### Set exercise
Scan the entries below and extract each line with the word "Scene" in it.

Robot control records
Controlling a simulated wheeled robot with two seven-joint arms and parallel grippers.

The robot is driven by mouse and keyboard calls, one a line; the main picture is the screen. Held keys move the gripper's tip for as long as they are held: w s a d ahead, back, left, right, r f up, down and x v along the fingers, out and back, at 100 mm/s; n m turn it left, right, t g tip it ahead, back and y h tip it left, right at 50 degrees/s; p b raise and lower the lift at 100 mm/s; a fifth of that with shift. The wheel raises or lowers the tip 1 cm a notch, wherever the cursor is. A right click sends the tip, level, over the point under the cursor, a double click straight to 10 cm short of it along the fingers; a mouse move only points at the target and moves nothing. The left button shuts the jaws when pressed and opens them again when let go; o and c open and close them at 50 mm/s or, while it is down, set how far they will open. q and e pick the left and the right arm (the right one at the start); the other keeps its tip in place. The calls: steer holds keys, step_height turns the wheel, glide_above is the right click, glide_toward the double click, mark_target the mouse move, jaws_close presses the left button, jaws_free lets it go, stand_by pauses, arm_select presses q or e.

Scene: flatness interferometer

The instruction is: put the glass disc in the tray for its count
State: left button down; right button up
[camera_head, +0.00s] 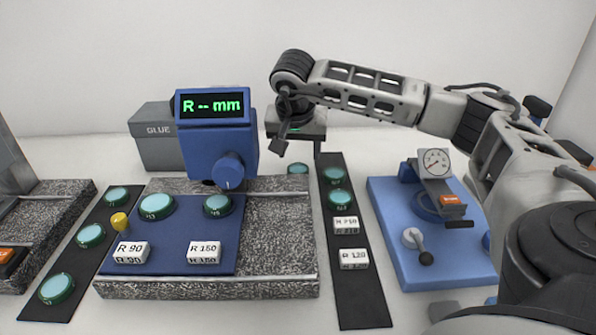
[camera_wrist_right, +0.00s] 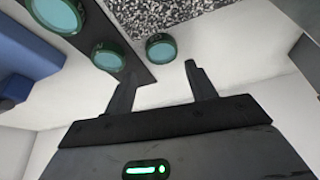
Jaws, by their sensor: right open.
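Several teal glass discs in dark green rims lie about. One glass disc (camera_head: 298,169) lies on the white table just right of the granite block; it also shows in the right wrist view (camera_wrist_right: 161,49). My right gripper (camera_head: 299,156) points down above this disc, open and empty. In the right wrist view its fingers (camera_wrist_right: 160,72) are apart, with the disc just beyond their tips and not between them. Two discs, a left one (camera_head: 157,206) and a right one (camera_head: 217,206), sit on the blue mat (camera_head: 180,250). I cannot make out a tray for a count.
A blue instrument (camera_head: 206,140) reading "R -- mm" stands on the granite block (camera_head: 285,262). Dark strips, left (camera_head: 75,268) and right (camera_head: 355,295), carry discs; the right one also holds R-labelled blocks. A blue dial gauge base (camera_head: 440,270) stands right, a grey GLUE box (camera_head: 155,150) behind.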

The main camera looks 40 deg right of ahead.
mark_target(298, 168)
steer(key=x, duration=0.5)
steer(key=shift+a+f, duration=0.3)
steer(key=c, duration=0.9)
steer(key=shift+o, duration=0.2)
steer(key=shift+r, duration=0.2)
...
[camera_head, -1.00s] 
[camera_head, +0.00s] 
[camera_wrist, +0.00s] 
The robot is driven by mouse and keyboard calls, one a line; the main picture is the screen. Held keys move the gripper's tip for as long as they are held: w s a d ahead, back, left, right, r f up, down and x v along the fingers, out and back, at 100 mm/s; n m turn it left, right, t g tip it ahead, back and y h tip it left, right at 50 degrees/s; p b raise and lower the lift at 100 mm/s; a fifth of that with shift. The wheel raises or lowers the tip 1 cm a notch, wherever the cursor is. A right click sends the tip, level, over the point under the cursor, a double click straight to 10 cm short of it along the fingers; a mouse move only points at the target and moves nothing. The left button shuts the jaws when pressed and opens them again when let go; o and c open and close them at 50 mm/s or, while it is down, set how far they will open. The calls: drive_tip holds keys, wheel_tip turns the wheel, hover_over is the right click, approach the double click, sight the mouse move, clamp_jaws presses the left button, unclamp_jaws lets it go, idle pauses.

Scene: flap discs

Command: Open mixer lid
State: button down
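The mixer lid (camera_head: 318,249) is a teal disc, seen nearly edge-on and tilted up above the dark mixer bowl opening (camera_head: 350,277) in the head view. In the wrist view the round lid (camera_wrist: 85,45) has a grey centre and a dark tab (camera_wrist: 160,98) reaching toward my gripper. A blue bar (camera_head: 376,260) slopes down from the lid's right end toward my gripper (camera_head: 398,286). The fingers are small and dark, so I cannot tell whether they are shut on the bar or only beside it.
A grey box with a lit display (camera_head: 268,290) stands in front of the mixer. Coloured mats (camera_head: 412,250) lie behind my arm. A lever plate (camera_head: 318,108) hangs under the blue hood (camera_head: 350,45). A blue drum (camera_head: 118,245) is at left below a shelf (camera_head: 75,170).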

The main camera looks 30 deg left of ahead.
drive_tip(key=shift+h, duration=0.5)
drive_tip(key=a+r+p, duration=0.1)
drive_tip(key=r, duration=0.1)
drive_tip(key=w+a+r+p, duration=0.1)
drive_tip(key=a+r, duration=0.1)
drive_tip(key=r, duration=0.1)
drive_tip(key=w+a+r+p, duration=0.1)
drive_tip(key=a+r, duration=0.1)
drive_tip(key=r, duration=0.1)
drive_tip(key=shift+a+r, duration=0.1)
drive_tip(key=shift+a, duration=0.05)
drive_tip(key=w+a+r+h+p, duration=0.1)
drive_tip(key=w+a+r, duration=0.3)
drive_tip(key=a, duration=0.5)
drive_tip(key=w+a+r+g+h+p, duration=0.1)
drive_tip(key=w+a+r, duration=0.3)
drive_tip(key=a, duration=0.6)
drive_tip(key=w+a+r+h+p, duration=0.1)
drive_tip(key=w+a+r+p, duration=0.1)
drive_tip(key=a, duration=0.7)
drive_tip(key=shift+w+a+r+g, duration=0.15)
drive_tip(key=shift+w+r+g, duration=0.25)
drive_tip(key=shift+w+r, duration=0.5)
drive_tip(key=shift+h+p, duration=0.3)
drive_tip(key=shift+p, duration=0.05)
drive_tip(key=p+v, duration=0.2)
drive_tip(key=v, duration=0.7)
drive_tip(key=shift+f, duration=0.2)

### Completed exercise
Scene: flatness interferometer
Scene: flap discs

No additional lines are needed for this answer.